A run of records
• • • • • • •

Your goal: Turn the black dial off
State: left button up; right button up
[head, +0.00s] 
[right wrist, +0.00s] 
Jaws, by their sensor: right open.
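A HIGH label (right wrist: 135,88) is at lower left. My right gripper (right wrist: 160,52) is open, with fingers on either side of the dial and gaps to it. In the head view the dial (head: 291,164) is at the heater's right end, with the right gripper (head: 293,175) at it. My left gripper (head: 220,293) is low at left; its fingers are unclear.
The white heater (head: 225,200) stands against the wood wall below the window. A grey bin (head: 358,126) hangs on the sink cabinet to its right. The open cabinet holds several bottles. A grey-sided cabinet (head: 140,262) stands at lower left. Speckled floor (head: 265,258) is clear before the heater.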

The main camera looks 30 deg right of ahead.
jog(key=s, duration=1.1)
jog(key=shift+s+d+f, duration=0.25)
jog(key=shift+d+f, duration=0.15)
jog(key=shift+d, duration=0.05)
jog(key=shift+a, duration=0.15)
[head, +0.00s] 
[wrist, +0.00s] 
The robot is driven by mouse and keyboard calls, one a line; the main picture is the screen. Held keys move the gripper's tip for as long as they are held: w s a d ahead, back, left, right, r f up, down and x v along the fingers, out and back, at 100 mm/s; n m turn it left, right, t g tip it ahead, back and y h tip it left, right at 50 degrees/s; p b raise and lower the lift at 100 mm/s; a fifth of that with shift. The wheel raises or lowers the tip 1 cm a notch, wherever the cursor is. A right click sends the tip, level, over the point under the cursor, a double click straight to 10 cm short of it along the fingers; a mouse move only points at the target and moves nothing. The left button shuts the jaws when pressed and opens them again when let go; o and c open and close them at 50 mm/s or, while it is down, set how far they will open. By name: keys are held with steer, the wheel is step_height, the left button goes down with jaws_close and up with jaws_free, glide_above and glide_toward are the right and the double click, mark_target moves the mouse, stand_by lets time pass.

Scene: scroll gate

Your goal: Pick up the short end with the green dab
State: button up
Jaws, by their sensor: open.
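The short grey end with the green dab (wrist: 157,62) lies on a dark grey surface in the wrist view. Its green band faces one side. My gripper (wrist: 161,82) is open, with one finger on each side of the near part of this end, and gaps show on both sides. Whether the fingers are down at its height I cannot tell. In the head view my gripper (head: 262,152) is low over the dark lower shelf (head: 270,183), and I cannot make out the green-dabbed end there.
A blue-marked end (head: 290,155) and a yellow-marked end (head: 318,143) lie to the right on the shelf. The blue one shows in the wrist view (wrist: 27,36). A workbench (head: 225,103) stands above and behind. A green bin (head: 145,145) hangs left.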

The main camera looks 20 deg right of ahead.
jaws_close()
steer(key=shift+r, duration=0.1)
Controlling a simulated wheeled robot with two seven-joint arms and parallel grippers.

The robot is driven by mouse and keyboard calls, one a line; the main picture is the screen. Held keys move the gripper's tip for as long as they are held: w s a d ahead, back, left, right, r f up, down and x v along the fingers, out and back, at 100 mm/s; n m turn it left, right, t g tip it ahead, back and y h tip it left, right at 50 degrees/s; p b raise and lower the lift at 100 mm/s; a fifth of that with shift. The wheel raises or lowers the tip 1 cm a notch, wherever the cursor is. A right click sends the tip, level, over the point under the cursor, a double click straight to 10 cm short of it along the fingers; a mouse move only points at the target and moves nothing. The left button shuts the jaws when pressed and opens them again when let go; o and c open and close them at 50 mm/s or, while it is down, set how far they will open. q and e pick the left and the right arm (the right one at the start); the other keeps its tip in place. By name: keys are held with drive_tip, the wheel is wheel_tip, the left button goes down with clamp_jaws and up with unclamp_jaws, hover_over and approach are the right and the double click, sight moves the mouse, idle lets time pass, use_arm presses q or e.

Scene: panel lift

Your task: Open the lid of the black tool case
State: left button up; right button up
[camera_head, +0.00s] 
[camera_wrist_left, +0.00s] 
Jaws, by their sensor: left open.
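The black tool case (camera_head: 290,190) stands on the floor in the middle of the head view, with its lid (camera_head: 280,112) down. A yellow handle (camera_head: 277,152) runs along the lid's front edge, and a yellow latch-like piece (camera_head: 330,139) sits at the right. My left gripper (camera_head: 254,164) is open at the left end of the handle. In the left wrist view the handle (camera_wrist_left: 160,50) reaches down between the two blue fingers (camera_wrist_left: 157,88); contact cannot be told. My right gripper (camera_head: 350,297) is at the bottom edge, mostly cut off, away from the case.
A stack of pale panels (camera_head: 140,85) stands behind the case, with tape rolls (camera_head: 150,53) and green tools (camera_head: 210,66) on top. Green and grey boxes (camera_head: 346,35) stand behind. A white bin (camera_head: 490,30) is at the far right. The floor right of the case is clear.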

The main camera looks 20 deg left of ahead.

• • • • • • •

> Directions for this task:
Nothing should be left out: return all of the records exactly.

> Response:
Your goal: Turn the black dial off
State: left button up; right button up
[head, +0.00s] 
[right wrist, +0.00s] 
Jaws, by their sensor: right open.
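A HIGH label (right wrist: 135,88) is at lower left. My right gripper (right wrist: 160,52) is open, with fingers on either side of the dial and gaps to it. In the head view the dial (head: 291,164) is at the heater's right end, with the right gripper (head: 293,175) at it. My left gripper (head: 220,293) is low at left; its fingers are unclear.
The white heater (head: 225,200) stands against the wood wall below the window. A grey bin (head: 358,126) hangs on the sink cabinet to its right. The open cabinet holds several bottles. A grey-sided cabinet (head: 140,262) stands at lower left. Speckled floor (head: 265,258) is clear before the heater.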

The main camera looks 30 deg right of ahead.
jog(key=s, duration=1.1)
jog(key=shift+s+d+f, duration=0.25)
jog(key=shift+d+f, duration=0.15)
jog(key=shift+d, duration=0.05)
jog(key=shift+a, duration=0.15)
[head, +0.00s] 
[wrist, +0.00s] 
The robot is driven by mouse and keyboard calls, one a line; the main picture is the screen. Held keys move the gripper's tip for as long as they are held: w s a d ahead, back, left, right, r f up, down and x v along the fingers, out and back, at 100 mm/s; n m turn it left, right, t g tip it ahead, back and y h tip it left, right at 50 degrees/s; p b raise and lower the lift at 100 mm/s; a fifth of that with shift. The wheel raises or lowers the tip 1 cm a notch, wherever the cursor is. A right click sends the tip, level, over the point under the cursor, a double click straight to 10 cm short of it along the fingers; a mouse move only points at the target and moves nothing. The left button shuts the jaws when pressed and opens them again when let go; o and c open and close them at 50 mm/s or, while it is down, set how far they will open. By name: keys are held with steer, the wheel is step_height, the left button goes down with jaws_close and up with jaws_free, glide_above and glide_toward are the right and the double click, mark_target moves the mouse, stand_by lets time pass.

Scene: scroll gate

Your goal: Pick up the short end with the green dab
State: button up
Jaws, by their sensor: open.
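The short grey end with the green dab (wrist: 157,62) lies on a dark grey surface in the wrist view. Its green band faces one side. My gripper (wrist: 161,82) is open, with one finger on each side of the near part of this end, and gaps show on both sides. Whether the fingers are down at its height I cannot tell. In the head view my gripper (head: 262,152) is low over the dark lower shelf (head: 270,183), and I cannot make out the green-dabbed end there.
A blue-marked end (head: 290,155) and a yellow-marked end (head: 318,143) lie to the right on the shelf. The blue one shows in the wrist view (wrist: 27,36). A workbench (head: 225,103) stands above and behind. A green bin (head: 145,145) hangs left.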

The main camera looks 20 deg right of ahead.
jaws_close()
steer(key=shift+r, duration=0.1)
Controlling a simulated wheeled robot with two seven-joint arms and parallel grippers.

The robot is driven by mouse and keyboard calls, one a line; the main picture is the screen. Held keys move the gripper's tip for as long as they are held: w s a d ahead, back, left, right, r f up, down and x v along the fingers, out and back, at 100 mm/s; n m turn it left, right, t g tip it ahead, back and y h tip it left, right at 50 degrees/s; p b raise and lower the lift at 100 mm/s; a fifth of that with shift. The wheel raises or lowers the tip 1 cm a notch, wherever the cursor is. A right click sends the tip, level, over the point under the cursor, a double click straight to 10 cm short of it along the fingers; a mouse move only points at the target and moves nothing. The left button shuts the jaws when pressed and opens them again when let go; o and c open and close them at 50 mm/s or, while it is down, set how far they will open. q and e pick the left and the right arm (the right one at the start); the other keeps its tip in place. By name: keys are held with drive_tip, the wheel is wheel_tip, the left button goes down with clamp_jaws and up with unclamp_jaws, hover_over and approach are the right and the double click, sight moves the mouse, idle lets time pass, use_arm presses q or e.

Scene: panel lift

Your task: Open the lid of the black tool case
State: left button up; right button up
[camera_head, +0.00s] 
[camera_wrist_left, +0.00s] 
Jaws, by their sensor: left open.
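The black tool case (camera_head: 290,190) stands on the floor in the middle of the head view, with its lid (camera_head: 280,112) down. A yellow handle (camera_head: 277,152) runs along the lid's front edge, and a yellow latch-like piece (camera_head: 330,139) sits at the right. My left gripper (camera_head: 254,164) is open at the left end of the handle. In the left wrist view the handle (camera_wrist_left: 160,50) reaches down between the two blue fingers (camera_wrist_left: 157,88); contact cannot be told. My right gripper (camera_head: 350,297) is at the bottom edge, mostly cut off, away from the case.
A stack of pale panels (camera_head: 140,85) stands behind the case, with tape rolls (camera_head: 150,53) and green tools (camera_head: 210,66) on top. Green and grey boxes (camera_head: 346,35) stand behind. A white bin (camera_head: 490,30) is at the far right. The floor right of the case is clear.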

The main camera looks 20 deg left of ahead.

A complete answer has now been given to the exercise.